Items on loan from private owner.
- Unlike book displays, require planning months in advance.
- Uses artifacts and materials that revolve around a central theme.
- Exhibit cards explain the significance of artifacts to the individual(s) or historic event you’re highlighting.
- Exhibit area must be secure to prevent theft or damage to materials.
- To commemorate the annual Borden Day festivities in Wallkill, the president of the Wallkill Library Friends; a collector of Borden memorabilia, loaned her collection to the library to put on display.
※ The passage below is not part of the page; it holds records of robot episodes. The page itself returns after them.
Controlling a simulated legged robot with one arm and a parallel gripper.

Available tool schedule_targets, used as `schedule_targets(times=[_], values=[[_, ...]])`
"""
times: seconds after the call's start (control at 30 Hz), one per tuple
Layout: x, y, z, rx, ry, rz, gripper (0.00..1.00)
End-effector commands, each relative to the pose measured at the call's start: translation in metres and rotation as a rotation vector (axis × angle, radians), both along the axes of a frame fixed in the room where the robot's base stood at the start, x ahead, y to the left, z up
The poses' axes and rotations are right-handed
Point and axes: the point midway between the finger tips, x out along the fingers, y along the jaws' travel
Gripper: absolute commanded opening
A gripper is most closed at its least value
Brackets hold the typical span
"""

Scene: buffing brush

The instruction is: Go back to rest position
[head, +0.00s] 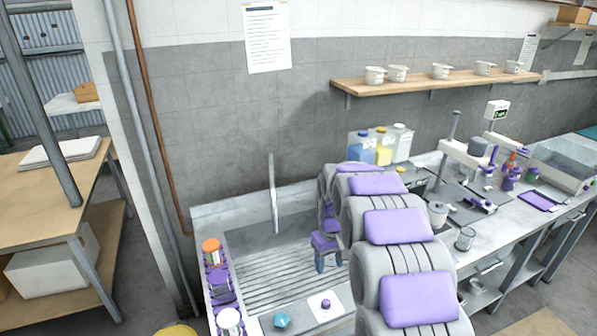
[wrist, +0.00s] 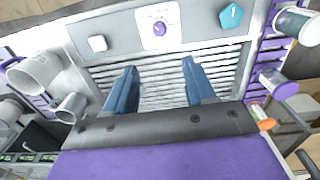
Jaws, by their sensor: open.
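My gripper (head: 327,260) hangs over the ribbed metal draining surface (head: 262,292) of the sink in the head view. My grey and purple arm reaches forward from the bottom of the head view and hides part of the counter. No buffing brush can be made out clearly.
A purple rack (head: 222,285) with an orange-topped container (head: 212,250) stands left. A teal pentagon (head: 282,320) and a white card with a purple knob (head: 326,305) lie in front. A faucet (head: 273,195) rises behind. Bottles (head: 383,147) and bench equipment (head: 470,150) stand right.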

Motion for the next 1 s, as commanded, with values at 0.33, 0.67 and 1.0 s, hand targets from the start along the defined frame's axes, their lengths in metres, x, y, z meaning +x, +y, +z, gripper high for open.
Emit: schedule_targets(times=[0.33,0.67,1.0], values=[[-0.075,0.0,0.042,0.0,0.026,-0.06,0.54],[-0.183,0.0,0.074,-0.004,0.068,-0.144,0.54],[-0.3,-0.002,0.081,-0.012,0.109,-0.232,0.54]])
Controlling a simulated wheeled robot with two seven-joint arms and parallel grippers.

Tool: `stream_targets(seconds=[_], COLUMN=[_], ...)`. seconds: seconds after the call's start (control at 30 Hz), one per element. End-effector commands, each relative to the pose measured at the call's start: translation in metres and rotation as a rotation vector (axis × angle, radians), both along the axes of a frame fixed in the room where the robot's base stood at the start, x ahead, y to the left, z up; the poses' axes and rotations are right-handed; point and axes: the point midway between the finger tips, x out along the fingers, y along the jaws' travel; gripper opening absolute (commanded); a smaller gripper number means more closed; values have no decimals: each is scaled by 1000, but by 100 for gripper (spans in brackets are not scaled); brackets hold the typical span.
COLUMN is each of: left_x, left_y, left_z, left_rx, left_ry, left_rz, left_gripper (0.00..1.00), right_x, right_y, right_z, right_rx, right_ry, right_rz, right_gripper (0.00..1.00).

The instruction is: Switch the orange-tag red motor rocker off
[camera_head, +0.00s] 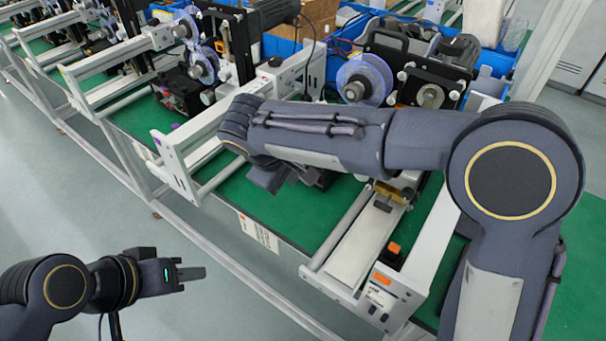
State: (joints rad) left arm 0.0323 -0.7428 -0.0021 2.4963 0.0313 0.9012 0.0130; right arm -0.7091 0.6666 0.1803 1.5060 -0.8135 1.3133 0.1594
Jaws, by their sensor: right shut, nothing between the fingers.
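The coder with the orange tag (382,280) is the white-framed machine (433,265) at front right. A small orange piece (394,248) stands just behind the tag. I cannot make out the red motor rocker; my right arm covers much of this coder. My right arm reaches from the right across the coder to the left. Its gripper (268,179) is shut and empty, partly hidden under the wrist, over the green surface between two coders. My left gripper (190,275) is low at the left, over the floor, away from the machines; its finger gap is not clear.
Another white coder frame (173,165) with a purple tag stands to the left. More coders stand in a row toward the back left. Blue bins (345,22) are behind. The grey floor (110,225) is clear at lower left.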

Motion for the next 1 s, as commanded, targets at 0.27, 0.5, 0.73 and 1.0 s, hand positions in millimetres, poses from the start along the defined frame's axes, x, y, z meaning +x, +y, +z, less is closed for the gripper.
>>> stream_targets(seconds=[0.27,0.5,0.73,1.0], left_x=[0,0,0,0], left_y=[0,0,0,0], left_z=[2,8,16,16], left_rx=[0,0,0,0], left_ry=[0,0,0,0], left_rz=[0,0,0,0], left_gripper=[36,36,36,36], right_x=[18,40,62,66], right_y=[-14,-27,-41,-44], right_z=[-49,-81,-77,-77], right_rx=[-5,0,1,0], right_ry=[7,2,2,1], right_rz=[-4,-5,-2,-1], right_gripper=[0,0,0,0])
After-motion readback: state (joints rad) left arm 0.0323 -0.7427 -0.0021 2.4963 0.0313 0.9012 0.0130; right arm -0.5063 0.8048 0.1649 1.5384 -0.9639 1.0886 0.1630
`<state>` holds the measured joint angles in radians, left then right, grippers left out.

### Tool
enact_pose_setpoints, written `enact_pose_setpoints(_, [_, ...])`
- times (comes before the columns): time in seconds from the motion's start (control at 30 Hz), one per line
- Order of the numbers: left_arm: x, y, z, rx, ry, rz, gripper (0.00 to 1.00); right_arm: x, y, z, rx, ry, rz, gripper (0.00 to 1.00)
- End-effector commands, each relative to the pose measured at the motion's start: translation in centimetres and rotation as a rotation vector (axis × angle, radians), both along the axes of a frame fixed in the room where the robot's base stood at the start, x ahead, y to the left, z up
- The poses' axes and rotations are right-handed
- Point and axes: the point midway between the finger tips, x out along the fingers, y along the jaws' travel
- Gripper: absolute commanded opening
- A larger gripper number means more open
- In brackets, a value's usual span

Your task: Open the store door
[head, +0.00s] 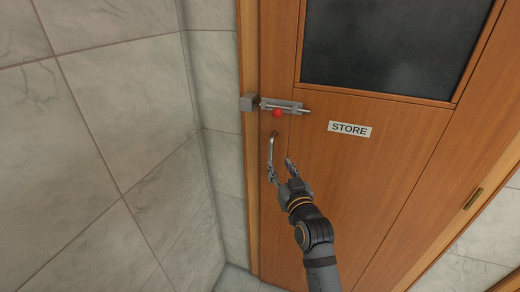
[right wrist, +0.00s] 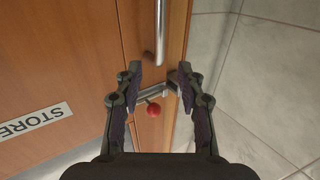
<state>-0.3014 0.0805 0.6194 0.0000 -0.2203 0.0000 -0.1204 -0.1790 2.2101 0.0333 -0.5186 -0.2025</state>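The orange-brown wooden store door (head: 340,190) looks shut in its frame. A grey sliding bolt (head: 290,106) with a red ball knob (head: 278,113) is mounted near its left edge; I cannot tell whether its bar sits in the keeper (head: 247,102) on the frame. Below the bolt is a vertical metal handle (head: 273,145). My right gripper (head: 281,168) is open and empty beside the handle's lower part. In the right wrist view, the bolt and red knob (right wrist: 153,109) appear between the open fingers (right wrist: 159,75), and the handle (right wrist: 159,28) is above them. My left gripper is out of view.
A grey tiled wall (head: 110,130) stands close on the left, meeting the door frame (head: 250,190). A white STORE sign (head: 349,129) and a dark window (head: 390,40) are on the door. A brass hinge (head: 473,198) is on the right side.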

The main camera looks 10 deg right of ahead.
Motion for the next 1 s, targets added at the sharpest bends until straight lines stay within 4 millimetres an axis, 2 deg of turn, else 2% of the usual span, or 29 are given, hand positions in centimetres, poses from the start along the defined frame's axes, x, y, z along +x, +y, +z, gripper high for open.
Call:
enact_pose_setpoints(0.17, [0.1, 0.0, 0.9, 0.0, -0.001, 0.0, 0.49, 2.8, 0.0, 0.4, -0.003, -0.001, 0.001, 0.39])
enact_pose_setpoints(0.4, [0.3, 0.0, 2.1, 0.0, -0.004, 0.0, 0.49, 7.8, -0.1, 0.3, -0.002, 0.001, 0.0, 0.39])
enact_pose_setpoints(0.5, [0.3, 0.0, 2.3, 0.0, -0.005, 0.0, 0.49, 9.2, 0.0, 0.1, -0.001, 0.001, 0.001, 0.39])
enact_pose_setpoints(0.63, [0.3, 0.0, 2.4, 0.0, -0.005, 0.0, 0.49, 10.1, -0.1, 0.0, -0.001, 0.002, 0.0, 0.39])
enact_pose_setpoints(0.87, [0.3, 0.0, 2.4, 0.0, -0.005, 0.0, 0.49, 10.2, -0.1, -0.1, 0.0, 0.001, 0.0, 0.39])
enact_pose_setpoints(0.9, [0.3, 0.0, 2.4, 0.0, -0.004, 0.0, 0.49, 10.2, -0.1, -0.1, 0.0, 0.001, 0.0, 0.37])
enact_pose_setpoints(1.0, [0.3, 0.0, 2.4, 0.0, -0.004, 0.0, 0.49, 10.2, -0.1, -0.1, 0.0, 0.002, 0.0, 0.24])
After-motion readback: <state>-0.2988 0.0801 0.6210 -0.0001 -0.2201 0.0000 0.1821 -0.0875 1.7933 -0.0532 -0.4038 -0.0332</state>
One of Wallkill's "Fact Finding Phantoms", October 2013
- Use factoids or trivia to engage patrons
- Allows users to interact with each other or with staff while browsing shelves, using PACs or waiting on line at circulation
- Can be used to advertise community events or local organizations
- Wallkill's "Fact Finding Phantoms" program consisted of 13 cut-out paper ghosts which featured a paragraph-long factoid about a local ghost story, UFO sighting or Halloween event. The program was featured in the library's newsletter and generated discussion among patrons; one even confessed to seeing a UFO!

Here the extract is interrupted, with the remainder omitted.